SAN FRANCISCO >> The San Francisco Chronicle has joined a growing list of publications that will no longer use the term “Redskins” when referring to Washington’s NFL team.

Managing Editor Audrey Cooper said Wednesday that the newspaper’s style committee decided to eliminate the term because of a long-standing policy against using racial slurs.

“Not everyone has to be personally offended by a word to make it a slur,” Cooper said in a statement titled “A name unfit for print.”

“Make no mistake,” she said, “‘redskin’ is a patently racist term.”

The newspaper’s committee decided that though other team names, like the Chiefs and the Warriors, refer to Native Americans, they are not offensive in and of themselves and will continue to be used.
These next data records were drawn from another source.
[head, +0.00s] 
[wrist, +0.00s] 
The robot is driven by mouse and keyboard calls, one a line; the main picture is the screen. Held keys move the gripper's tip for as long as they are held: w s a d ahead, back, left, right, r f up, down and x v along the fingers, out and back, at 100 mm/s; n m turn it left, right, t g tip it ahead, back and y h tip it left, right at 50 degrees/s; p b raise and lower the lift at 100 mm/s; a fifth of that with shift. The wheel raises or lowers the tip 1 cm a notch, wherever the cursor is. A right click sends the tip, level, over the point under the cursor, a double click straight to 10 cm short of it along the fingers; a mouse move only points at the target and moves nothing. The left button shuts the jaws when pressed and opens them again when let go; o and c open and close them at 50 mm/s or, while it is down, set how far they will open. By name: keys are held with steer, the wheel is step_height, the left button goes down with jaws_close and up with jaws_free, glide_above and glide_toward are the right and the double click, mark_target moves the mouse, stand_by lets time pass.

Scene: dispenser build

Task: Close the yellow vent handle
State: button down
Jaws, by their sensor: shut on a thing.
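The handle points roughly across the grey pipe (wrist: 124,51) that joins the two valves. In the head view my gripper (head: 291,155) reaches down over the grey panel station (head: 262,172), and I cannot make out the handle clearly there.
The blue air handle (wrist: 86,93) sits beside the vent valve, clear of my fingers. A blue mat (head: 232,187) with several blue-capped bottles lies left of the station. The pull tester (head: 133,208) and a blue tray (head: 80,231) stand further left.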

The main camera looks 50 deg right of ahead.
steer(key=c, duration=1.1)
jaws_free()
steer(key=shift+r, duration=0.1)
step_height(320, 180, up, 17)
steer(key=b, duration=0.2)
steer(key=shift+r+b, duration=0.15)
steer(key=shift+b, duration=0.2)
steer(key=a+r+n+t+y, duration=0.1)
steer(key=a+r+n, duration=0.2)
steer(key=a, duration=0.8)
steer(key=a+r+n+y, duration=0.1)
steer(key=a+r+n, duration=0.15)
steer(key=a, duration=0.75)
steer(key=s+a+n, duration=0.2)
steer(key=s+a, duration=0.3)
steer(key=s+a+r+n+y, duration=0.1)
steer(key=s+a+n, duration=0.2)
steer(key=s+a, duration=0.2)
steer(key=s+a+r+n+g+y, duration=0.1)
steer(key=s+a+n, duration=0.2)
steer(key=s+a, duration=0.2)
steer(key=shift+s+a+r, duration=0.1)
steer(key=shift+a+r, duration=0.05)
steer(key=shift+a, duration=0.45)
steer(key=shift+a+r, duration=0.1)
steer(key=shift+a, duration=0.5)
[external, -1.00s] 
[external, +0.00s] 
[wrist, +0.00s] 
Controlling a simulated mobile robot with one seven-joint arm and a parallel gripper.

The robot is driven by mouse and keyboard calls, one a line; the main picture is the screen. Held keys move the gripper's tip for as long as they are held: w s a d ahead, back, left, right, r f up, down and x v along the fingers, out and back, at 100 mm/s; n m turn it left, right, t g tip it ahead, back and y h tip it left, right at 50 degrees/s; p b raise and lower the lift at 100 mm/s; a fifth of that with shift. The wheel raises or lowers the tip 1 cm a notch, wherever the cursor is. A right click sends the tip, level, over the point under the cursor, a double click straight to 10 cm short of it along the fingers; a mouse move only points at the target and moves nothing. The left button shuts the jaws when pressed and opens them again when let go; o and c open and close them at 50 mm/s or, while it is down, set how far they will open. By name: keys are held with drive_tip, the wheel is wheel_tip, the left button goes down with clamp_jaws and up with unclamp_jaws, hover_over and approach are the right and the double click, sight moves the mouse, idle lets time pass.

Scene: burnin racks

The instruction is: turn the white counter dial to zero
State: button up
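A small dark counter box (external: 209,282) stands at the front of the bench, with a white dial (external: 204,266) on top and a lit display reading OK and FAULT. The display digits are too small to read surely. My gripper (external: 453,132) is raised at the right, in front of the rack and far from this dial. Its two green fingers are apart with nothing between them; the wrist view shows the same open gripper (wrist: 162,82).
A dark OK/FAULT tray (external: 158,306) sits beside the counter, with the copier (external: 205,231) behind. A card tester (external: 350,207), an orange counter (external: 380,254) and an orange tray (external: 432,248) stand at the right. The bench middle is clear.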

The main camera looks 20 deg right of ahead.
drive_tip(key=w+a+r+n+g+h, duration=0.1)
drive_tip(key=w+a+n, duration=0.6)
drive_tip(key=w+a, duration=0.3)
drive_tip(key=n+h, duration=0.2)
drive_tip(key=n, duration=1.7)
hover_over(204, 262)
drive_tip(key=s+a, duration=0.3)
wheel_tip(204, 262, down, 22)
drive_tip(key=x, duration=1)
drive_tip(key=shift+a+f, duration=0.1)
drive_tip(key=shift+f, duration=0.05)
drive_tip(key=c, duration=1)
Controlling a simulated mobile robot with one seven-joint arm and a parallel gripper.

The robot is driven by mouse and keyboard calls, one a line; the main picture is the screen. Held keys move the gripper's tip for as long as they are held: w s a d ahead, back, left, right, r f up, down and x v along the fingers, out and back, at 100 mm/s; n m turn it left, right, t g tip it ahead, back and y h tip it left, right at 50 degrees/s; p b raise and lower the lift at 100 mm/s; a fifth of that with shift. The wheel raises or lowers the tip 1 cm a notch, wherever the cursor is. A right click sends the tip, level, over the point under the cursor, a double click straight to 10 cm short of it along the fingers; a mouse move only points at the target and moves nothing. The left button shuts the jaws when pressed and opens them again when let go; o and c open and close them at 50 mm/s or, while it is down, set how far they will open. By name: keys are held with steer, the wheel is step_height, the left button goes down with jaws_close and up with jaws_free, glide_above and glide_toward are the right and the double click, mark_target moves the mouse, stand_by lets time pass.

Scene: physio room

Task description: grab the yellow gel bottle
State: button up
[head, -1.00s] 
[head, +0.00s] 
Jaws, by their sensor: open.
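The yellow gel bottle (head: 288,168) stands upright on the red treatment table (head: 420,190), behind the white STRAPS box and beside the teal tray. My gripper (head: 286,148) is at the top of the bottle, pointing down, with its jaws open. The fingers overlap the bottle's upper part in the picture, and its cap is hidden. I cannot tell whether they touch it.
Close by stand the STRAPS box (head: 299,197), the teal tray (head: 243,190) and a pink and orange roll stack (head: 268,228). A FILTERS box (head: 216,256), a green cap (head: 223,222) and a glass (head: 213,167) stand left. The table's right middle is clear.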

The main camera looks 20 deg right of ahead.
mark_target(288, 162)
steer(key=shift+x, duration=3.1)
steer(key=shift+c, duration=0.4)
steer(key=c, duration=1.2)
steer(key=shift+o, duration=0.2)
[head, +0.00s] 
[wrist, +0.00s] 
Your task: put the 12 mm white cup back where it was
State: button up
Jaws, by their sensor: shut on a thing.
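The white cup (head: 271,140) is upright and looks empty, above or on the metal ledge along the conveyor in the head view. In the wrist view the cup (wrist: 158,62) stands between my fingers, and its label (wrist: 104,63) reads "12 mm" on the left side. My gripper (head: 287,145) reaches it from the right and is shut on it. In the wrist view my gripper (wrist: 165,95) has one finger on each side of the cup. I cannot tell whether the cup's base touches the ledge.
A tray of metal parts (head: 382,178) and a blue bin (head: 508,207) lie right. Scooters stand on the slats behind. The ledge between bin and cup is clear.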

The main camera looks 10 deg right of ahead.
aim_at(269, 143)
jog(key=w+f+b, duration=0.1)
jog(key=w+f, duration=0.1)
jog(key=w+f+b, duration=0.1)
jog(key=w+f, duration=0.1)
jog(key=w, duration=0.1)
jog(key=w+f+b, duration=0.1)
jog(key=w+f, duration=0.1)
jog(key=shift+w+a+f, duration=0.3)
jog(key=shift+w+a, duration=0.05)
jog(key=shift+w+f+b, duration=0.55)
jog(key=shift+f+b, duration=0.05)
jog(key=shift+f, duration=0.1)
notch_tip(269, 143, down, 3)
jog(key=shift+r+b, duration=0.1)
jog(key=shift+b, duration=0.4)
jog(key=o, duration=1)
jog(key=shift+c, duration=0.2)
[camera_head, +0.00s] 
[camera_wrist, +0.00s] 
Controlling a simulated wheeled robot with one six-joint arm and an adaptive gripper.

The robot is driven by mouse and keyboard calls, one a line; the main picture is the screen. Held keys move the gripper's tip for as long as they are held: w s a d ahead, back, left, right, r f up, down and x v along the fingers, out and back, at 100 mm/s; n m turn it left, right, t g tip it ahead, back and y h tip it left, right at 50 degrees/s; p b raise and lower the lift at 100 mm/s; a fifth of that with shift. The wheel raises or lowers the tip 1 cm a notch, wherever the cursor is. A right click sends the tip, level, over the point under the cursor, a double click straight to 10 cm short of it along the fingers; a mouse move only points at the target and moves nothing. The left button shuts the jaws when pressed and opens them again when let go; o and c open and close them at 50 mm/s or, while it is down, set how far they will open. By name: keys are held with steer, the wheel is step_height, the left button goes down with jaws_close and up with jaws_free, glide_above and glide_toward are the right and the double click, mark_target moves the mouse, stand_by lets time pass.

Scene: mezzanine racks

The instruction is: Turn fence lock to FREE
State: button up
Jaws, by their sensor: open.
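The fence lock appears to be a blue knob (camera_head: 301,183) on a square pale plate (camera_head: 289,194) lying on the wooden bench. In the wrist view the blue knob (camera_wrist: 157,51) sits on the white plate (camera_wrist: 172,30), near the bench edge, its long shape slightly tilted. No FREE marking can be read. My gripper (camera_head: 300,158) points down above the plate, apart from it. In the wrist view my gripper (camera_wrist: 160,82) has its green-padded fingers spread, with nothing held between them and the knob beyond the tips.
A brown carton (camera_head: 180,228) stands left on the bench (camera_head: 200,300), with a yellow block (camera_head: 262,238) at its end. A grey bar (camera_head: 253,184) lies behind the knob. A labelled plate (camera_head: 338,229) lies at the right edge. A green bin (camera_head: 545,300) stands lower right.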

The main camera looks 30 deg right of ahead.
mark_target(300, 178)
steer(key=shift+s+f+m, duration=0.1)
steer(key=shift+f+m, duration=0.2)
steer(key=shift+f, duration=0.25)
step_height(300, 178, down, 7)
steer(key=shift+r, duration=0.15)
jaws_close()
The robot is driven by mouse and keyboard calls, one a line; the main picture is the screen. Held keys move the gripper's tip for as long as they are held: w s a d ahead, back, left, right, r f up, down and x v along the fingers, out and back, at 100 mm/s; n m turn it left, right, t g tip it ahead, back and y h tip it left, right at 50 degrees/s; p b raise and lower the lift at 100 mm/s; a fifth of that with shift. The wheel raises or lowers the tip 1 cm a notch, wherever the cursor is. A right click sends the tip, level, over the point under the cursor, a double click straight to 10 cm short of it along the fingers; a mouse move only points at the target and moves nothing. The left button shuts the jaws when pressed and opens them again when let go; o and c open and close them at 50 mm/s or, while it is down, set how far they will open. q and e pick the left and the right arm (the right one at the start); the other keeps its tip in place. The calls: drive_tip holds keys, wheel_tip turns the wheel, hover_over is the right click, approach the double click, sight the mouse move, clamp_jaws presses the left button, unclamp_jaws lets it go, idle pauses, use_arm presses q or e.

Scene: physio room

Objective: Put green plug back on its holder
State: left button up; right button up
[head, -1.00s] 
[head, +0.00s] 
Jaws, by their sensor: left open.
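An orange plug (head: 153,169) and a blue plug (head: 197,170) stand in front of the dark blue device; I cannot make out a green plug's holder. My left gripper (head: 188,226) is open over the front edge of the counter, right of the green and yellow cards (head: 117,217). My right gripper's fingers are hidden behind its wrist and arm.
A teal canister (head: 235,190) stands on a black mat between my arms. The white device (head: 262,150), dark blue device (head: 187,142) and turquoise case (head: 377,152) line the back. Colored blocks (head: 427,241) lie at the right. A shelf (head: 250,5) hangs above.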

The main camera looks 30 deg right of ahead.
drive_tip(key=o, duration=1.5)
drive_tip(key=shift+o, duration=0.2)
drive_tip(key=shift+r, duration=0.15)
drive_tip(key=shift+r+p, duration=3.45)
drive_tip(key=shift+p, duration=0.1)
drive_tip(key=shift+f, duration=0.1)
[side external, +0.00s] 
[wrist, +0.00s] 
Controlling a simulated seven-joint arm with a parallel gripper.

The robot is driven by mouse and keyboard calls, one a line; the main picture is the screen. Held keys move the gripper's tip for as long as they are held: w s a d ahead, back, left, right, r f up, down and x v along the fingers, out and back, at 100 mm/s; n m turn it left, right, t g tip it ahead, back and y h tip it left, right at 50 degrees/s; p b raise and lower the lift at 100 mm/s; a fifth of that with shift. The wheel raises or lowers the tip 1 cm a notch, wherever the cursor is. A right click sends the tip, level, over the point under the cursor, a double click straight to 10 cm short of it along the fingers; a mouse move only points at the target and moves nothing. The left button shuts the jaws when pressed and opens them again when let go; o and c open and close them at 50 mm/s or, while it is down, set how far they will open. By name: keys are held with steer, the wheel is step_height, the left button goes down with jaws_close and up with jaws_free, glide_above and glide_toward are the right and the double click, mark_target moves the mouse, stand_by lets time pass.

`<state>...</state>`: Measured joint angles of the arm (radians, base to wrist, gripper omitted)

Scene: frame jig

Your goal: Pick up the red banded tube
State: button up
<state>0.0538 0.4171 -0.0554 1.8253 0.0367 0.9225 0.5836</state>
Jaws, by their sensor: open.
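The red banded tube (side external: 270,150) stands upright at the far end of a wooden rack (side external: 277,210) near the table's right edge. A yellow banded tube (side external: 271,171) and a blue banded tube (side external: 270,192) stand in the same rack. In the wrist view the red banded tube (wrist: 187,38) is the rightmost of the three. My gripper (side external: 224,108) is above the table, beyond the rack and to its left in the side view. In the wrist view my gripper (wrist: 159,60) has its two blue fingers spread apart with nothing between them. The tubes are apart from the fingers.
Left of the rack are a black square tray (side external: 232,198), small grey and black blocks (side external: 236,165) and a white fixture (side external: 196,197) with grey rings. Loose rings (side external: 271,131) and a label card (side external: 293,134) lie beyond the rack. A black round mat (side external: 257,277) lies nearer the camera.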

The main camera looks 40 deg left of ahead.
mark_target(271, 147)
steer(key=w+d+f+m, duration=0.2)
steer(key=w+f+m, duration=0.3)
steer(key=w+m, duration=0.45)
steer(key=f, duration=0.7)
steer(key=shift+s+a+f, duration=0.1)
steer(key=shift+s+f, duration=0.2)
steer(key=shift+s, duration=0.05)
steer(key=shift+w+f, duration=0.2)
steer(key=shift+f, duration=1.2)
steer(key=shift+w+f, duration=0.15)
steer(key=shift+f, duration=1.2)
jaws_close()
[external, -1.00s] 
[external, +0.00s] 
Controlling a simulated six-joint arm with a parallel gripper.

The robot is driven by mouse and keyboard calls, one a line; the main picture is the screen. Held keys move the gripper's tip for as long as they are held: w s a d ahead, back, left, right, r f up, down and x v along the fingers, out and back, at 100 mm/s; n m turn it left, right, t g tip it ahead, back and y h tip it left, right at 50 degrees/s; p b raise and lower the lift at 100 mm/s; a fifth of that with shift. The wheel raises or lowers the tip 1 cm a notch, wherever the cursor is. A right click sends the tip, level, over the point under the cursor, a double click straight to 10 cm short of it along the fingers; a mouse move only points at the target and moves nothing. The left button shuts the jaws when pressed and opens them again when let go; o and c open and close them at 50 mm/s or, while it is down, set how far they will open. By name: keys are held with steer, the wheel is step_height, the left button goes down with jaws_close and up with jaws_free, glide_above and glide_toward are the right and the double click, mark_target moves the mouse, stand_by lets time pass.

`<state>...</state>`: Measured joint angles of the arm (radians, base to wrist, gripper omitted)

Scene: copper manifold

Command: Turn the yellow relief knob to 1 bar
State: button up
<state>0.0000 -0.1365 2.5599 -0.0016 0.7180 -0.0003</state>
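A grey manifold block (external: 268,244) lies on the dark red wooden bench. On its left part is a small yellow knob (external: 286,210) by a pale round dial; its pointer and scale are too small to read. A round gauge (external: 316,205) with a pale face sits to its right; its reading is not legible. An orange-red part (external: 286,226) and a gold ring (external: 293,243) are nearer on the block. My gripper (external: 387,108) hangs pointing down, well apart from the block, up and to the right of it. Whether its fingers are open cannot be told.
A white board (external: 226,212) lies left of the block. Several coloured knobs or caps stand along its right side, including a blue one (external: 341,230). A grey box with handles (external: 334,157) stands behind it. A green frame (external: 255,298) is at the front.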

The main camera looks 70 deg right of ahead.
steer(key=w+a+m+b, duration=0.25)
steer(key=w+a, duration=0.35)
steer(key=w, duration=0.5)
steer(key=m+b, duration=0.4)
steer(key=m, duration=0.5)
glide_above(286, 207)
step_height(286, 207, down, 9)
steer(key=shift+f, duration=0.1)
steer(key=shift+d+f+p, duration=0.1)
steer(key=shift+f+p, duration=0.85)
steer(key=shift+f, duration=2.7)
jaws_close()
As for “redskins,” she said in a telephone interview, “we are in the process of eliminating the use of the term in agate and stories.”

The debate about whether the term is in fact an epithet has raged for decades, particularly in sports and media. The Chronicle’s style council revisited the issue last month at the request of Scott Ostler, one of its sports columnists, who has written advocating that the team change its name.

The Chronicle joins several other publications that have made the same decision over the years, including the Kansas City Star, Slate.com, and the Portland Oregonian, which dropped the term more than two decades ago. Sportscaster Bob Costas has also spoken out against the use of the word.

Cooper said the Chronicle will simply refer to the team as “Washington” in most cases. It will use the “Redskins” only when not using it would be confusing for readers, such as in a story about the controversy surrounding the term.

“We have a responsibility to set the tone for civil discourse,” Cooper said. “That doesn’t mean we set the rules, but it does mean we can lead by example.”